Stuart Hall on 50 years of pop culture, politics and power
Stuart Hall on 50 years of pop culture, politics and power
In 1964, Birmingham University set up a centre to research mass culture. Now an exhibition explores how relevant its ideas remain. In a piece written shortly before his death this year, one of the school's founding fathers explains why
It is 50 years since Richard Hoggart, a newly appointed professor of English at Birmingham University, asked me to come to Birmingham and help him develop a research centre that would be concerned with studying popular cultural forms. Like lots of people on the left at that time, I was deeply impressed with The Uses of Literacy, Hoggart's famous book on working-class cultures. Along with a friend, I had just published my own book that tried to address similar themes. I was teaching part-time in London, but was at something of a loose end. It didn't take me long to decide to take up Hoggart's invitation. After much deliberation, we eventually decided that we would call ourselves theCentre for Contemporary Cultural Studies.

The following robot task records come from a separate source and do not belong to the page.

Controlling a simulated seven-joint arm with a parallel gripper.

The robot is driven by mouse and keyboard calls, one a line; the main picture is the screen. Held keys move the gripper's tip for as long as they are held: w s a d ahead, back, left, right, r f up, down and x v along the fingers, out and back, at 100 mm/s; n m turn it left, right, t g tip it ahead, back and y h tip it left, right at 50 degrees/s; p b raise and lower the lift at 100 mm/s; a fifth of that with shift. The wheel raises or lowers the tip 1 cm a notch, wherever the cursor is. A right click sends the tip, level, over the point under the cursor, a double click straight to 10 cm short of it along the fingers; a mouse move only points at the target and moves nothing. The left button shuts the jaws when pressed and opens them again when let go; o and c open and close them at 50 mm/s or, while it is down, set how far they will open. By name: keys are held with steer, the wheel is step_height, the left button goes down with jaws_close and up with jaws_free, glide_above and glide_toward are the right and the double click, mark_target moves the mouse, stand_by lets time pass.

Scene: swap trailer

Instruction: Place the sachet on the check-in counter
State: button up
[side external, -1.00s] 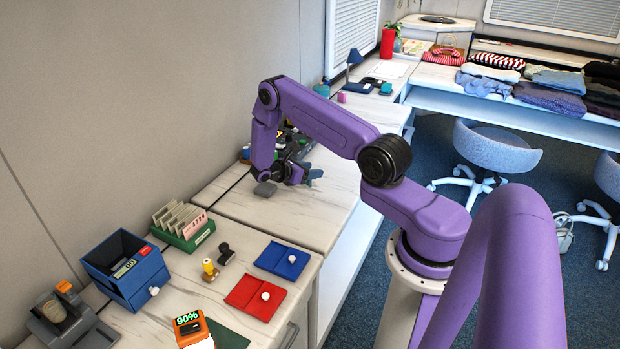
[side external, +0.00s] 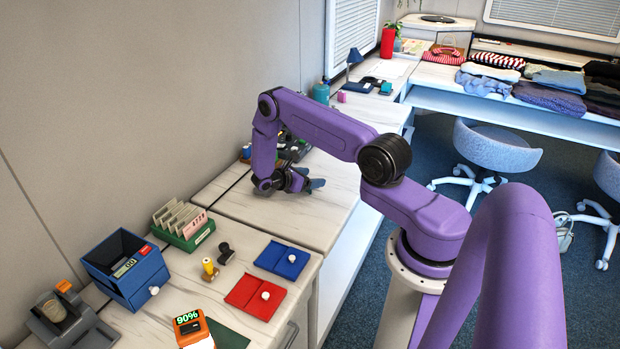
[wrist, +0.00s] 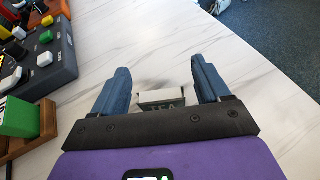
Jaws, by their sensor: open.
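A small white and green packet with "TEA" lettering (wrist: 160,97), which looks like the sachet, lies on a pale marbled counter (wrist: 130,38) in the wrist view. My gripper (wrist: 161,78) is open, with one blue finger on each side of the packet and a gap to both. The packet's near part is hidden behind my gripper's body. In the side external view my gripper (side external: 316,184) is low over the middle counter (side external: 290,220), and the packet cannot be made out. No label shows which surface is the check-in counter.
A dark button panel (wrist: 45,50) and a green block (wrist: 18,118) stand left in the wrist view. The near counter holds a blue box (side external: 125,268), green card rack (side external: 184,228), stamps, and blue (side external: 282,260) and red (side external: 255,294) pads. The middle counter's front is clear.

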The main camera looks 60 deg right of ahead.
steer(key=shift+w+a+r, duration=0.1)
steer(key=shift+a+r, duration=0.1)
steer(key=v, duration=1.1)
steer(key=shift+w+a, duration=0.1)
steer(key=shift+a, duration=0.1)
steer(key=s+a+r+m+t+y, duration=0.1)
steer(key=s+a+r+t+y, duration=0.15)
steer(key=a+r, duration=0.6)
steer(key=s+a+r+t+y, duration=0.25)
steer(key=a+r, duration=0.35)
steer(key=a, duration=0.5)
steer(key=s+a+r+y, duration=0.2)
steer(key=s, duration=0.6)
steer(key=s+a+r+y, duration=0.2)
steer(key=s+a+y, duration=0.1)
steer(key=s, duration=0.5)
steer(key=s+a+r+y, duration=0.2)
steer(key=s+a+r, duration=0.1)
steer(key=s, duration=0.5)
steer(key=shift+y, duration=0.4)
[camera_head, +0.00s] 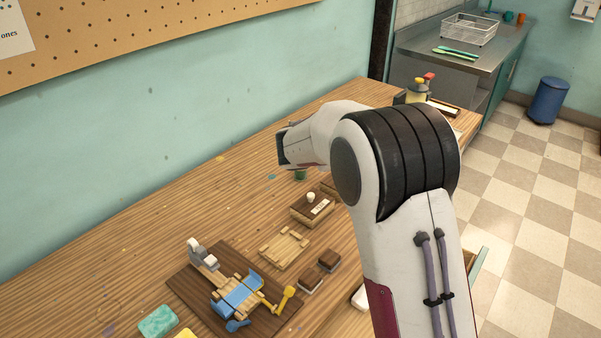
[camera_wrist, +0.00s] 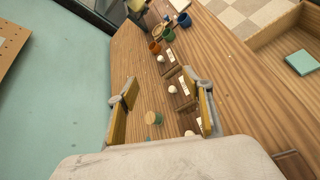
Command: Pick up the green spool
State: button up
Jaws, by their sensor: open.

The catalogue, and the exhibition it accompanies, represent an attempt to reflect on the relevance of the centre's vast body of work, 50 years on. In the early days, Hoggart, myself and the talented postgraduate students we began to recruit were all involved in a sort of shared experiment. We wanted to research "mass culture" – magazines, for example, Hollywood films or popular television programmes. But this was a subject that was often looked down on by academics, many of whom thought that their focus should be solely on "high" culture, what was regarded as the "best that has been thought and said". There was no pre-existing programme for the study of the kind of things that ordinary people listened to, watched and read in their daily lives. So together we set about trying to work out what we would do, and how. We were attempting to make up, almost on a week-to-week basis, something that today has become widely known as "cultural studies".
The artists featured in this collection are not working in "cultural studies" – not formally, at any rate. Like all good artists, however, they are engaged with the political and cultural contexts of their time. A great deal has changed since we began our experiment five decades ago, but as the work of these artists demonstrate, the kind of questions we were interested in remain pertinent. Why, for example, are women represented in the media in the way they are? What is the significance of how a person chooses to present themselves to the world stylistically? What do anxieties over ethnic and other minorities say about British society more generally? Through a variety of mediums and using a range of approaches, the artists featured in this collection are united by a shared interest in the world around them and their own place in it. Their work takes subjects that may on first glance appear familiar and challenges you to take a second look.
I spent 15 years at the centre, working alongside people I regarded not merely as colleagues but as friends, political allies and intellectual interlocutors. Despite the best efforts of staff, students and well-wishers, cultural studies at Birmingham was closed in 2002. Yet as a field of study, it has expanded and – in different guises – has spread around the world in a way it would have been impossible to envisage in 1964. In this exhibition, the ongoing necessity of serious engagement with contemporary culture, in all its complex and changing forms, is vividly illustrated. As Bob Marley once put it: "Don't give up the fight."
Stuart Hall, January 2014
The exhibition 50 Years On: The Centre for Contemporary Cultural Studies runs from 10 May-27 June at the Midlands Arts Centre. There will also be a conference at the university, 24-25 June.